* [The request]
Scan the data that follows and count the lines with the string "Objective"; answer with the count alone.

·····

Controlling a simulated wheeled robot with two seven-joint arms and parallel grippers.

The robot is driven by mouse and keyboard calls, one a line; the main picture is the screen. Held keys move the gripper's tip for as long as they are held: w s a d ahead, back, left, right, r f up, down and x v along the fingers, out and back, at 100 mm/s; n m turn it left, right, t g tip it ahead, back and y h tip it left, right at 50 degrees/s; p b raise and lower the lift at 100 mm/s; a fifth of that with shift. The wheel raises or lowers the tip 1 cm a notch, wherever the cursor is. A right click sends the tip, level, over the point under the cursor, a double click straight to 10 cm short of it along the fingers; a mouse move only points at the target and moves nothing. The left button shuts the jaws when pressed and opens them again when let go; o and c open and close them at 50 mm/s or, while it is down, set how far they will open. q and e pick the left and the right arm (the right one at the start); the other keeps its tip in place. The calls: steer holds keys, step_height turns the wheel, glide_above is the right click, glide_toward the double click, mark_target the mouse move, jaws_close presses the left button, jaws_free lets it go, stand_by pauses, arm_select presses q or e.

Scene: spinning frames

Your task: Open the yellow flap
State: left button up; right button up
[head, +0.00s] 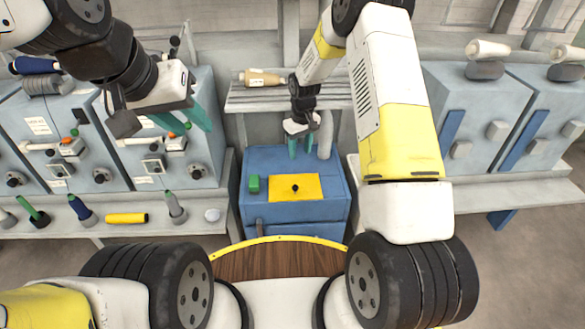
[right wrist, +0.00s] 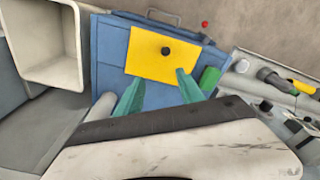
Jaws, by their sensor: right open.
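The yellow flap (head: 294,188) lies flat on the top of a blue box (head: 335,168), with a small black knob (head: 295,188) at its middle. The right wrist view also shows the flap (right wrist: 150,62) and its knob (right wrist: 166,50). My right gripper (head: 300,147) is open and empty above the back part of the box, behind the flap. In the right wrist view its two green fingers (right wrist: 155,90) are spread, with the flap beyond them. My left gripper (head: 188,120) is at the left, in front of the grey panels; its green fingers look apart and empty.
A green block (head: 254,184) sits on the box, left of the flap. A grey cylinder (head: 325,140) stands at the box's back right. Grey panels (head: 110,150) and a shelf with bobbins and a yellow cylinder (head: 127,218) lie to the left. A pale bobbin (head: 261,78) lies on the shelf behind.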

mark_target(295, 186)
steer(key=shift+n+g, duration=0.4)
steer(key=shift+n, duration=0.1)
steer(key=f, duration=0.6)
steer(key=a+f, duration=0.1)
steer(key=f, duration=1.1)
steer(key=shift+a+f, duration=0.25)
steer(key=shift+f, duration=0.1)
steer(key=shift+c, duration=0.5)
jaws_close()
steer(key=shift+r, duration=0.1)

·····

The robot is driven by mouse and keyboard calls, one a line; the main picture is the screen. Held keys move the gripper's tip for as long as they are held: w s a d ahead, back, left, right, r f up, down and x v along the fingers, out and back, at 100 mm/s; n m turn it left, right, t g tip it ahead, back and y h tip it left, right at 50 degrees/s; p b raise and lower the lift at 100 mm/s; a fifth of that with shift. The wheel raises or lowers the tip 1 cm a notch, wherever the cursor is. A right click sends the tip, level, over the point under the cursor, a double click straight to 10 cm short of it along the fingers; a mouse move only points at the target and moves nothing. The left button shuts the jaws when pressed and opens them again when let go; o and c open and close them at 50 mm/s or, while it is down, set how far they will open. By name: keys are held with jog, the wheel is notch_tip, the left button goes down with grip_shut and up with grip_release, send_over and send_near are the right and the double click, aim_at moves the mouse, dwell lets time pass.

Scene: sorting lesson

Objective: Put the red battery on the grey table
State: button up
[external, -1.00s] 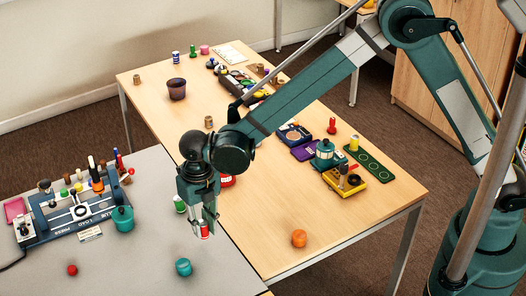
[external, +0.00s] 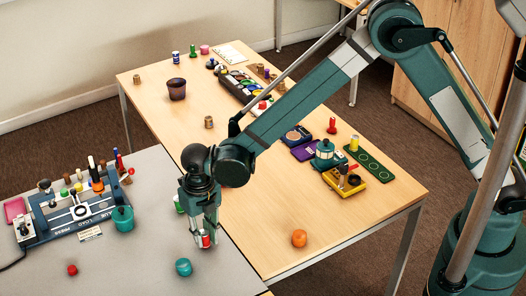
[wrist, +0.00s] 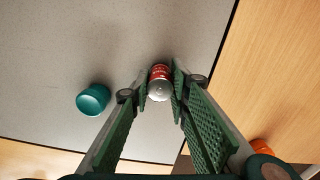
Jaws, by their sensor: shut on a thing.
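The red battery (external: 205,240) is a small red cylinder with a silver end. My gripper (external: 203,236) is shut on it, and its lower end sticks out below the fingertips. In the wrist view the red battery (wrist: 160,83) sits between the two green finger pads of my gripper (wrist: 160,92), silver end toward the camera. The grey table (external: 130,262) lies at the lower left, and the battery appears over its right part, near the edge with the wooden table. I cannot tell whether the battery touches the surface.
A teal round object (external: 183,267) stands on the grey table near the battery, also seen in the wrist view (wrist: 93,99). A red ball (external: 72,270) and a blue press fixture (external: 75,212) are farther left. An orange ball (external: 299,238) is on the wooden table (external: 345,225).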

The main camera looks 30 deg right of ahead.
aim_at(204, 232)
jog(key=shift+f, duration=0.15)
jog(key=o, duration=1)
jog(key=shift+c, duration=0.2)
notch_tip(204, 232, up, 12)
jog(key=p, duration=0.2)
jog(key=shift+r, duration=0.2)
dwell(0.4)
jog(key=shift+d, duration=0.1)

·····

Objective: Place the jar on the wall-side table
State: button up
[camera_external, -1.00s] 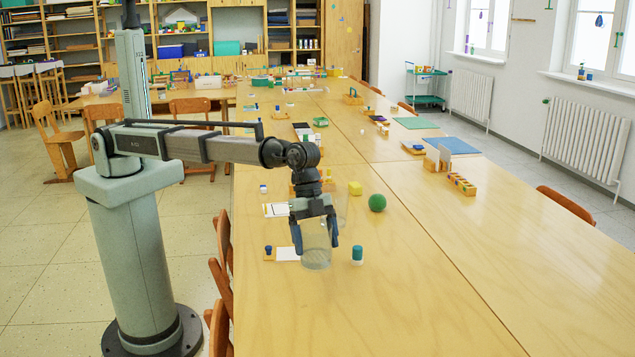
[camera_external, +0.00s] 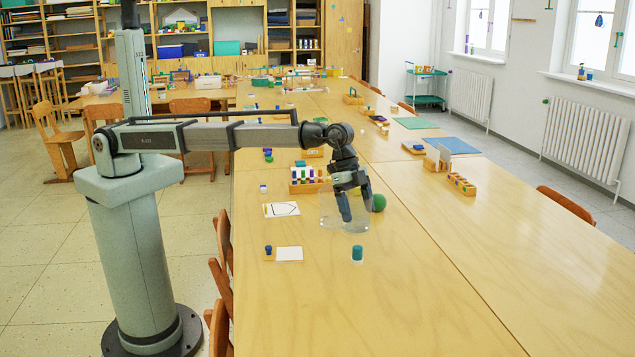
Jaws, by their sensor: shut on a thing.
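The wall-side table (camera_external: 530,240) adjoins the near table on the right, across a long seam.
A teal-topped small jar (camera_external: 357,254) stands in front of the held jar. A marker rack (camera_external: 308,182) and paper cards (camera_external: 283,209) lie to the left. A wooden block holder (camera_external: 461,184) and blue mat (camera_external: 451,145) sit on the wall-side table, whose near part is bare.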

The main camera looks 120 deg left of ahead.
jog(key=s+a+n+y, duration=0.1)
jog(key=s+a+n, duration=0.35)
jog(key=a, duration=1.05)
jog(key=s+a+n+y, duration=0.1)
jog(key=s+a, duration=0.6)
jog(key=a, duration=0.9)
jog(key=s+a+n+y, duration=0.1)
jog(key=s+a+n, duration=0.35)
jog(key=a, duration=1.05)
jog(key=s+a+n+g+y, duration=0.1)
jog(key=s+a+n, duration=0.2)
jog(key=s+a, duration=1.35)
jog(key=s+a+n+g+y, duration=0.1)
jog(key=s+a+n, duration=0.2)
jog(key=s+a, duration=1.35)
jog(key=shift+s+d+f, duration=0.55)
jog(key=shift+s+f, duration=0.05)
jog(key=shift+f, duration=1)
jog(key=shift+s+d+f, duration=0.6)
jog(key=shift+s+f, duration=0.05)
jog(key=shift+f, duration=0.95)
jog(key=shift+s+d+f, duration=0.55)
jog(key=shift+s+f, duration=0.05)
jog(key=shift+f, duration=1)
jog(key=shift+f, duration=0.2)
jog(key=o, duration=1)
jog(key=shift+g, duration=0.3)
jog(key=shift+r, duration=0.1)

·····

* [Expected answer]
2